A man of science, the owner had very specific requirements in mind for his yacht.  Nobiskrug Shipyard took the challenge and saw an opportunity to create something unique unlike anything the yachting world had yet seen.  Captain Aaron relocated to Rendsburg, Germany for the entire 4+ year design process and build, working tirelessly to push through obstacles and persevered together with an exceptional build team, including his wife Alyssa who is chief stewardess onboard.

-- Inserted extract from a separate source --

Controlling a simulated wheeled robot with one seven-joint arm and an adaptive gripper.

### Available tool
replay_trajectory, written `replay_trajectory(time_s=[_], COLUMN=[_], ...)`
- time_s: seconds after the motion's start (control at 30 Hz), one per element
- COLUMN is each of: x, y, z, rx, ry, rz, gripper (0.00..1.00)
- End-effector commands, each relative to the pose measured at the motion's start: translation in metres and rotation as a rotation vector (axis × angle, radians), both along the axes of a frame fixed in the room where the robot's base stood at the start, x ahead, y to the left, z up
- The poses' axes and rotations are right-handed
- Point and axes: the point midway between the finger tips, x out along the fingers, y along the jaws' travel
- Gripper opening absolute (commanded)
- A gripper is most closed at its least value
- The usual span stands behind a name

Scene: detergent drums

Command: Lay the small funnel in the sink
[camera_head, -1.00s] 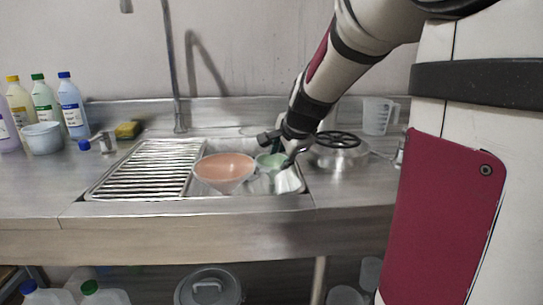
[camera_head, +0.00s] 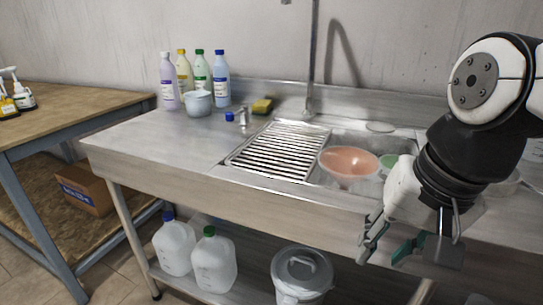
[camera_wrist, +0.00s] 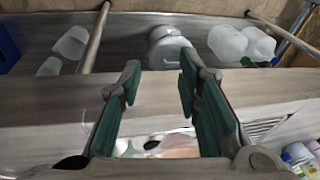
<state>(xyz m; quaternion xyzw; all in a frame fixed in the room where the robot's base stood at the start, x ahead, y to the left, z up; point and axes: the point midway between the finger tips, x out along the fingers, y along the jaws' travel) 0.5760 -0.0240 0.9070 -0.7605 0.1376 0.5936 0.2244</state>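A small green funnel (camera_head: 388,161) sits in the right part of the sink, partly hidden behind my arm. A larger orange funnel or bowl (camera_head: 349,164) is in the sink (camera_head: 318,181) just left of it, and part of it shows low between my fingers in the wrist view (camera_wrist: 180,148). My gripper (camera_head: 388,247) is out in front of the counter's front edge, apart from both. In the wrist view my gripper (camera_wrist: 158,80) has its two teal fingers spread with nothing between them.
A ribbed drainboard (camera_head: 280,150) lies left of the sink, with a yellow sponge (camera_head: 262,105) behind. Several bottles (camera_head: 202,80) and a white bowl (camera_head: 198,103) stand at the back left. A lidded grey bucket (camera_head: 301,275) and jugs (camera_head: 214,262) are below. The counter's left part is clear.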

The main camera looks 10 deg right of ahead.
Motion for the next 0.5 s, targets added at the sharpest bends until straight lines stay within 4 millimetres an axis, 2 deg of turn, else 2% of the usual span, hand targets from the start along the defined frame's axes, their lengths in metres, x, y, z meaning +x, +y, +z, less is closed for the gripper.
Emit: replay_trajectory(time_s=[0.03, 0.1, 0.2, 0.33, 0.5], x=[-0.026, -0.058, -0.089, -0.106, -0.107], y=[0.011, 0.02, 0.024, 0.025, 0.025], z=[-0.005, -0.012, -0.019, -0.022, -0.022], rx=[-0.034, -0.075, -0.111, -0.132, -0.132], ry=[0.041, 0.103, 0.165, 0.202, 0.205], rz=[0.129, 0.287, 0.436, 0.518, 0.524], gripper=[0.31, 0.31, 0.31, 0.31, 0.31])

Always envisioned as an exclusively private vessel, key aspects for the family’s comfort are stability, privacy and low noise levels. The captain and bridge team control stability with dynamic positioning at anchor, and have the ability to put the boat in directional to create lower impact of the natural forces of sun and wind to the guest experience.  The concept behind the operational layout is minimal interface between owner and crew, ensuring respect for the family’s privacy.  For noise reduction, engineering and interior design features keep the db (vibration) levels down to a minimum.  And it is the personal responsibility of every crew member to always be extremely conscious of footsteps, doors and voices.

To reduce impact on the marine environment, the diesel-electric M/Y Artefact implements new technology such as batteries (DC bus) so that the vessel burns only the amount of fuel it needs for each operational profile.  Solar power contributes energy as well, and its Tier 3 exhaust system limits emissions.  As the vessel is too large to go into most marinas, dynamic positioning (dp) provides an effective alternative to anchoring and thus protects the seabed.

The crew environment created onboard is equally important to the owner and captain, and the layout ensures the best possible situation onboard for everyone.  The generous crew mess is full beam with big windows and top-of–the-line amenities.  There is also the light-filled galley, ample crew lounge and fully-equipped crew gym. Good crew morale works hand-in-hand with stellar service to the owners.  And it helps that the crew is a team of individuals attracted to the idea of a world-traveling, bio-friendly vessel, proud of the image it projects to the world.